## Request
Print the listing as it stands, omitting all images.

_ _ _ _ _

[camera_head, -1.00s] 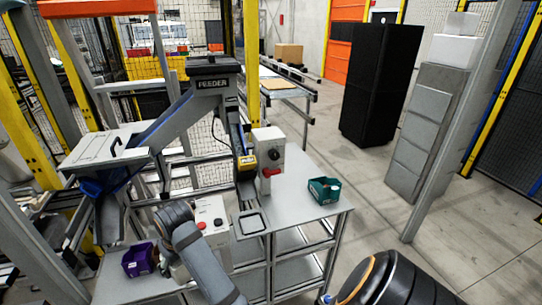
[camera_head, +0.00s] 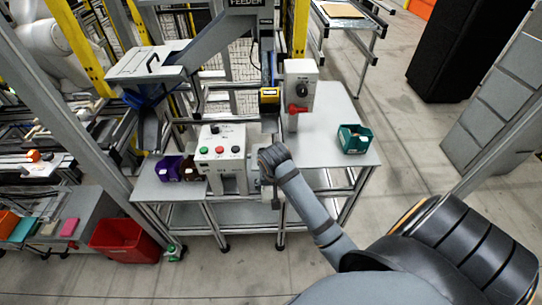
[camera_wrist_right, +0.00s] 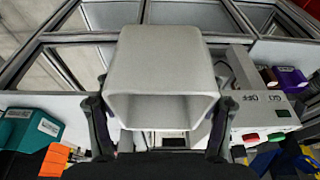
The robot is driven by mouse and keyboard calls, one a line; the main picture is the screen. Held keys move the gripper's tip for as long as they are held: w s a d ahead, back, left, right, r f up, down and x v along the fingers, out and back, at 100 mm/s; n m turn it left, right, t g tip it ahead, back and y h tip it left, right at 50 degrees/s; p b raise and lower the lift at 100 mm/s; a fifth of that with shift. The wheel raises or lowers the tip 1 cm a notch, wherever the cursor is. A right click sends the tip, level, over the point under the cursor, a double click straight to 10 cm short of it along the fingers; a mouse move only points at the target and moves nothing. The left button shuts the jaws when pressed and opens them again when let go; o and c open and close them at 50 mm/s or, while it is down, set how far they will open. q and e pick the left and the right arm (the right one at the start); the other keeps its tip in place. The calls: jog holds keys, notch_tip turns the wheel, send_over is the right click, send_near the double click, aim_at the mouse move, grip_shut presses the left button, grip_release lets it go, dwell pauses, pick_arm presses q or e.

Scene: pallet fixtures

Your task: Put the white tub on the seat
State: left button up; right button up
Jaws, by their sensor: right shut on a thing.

_ _ _ _ _

## Result of this task
[camera_head, -1.00s] 
[camera_head, +0.00s] 
[camera_wrist_right, +0.00s] 
The robot is driven by mouse and keyboard calls, one a line; the main picture is the screen. Held keys move the gripper's tip for as long as they are held: w s a d ahead, back, left, right, r f up, down and x v along the fingers, out and back, at 100 mm/s; n m turn it left, right, t g tip it ahead, back and y h tip it left, right at 50 degrees/s; p b raise and lower the lift at 100 mm/s; a fifth of that with shift. The wheel raises or lowers the tip 1 cm a notch, wherever the cursor is. A right click sends the tip, level, over the point under the cursor, a double click straight to 10 cm short of it along the fingers; a mouse move only points at the target and moves nothing. The left button shuts the jaws when pressed and opens them again when let go; o and c open and close them at 50 mm/s or, while it is down, set how far they will open. q and e pick the left and the right arm (the right one at the start); the other keeps its tip in place. The calls: jog holds keys, notch_tip turns the wheel, send_over is the right click, send_near the double click, aim_at the mouse move, grip_shut presses the left button, grip_release lets it go, dwell pauses, pick_arm presses q or e.

Scene: pallet fixtures

Your task: Put the white tub on the seat
State: left button up; right button up
Jaws, by their sensor: right shut on a thing.

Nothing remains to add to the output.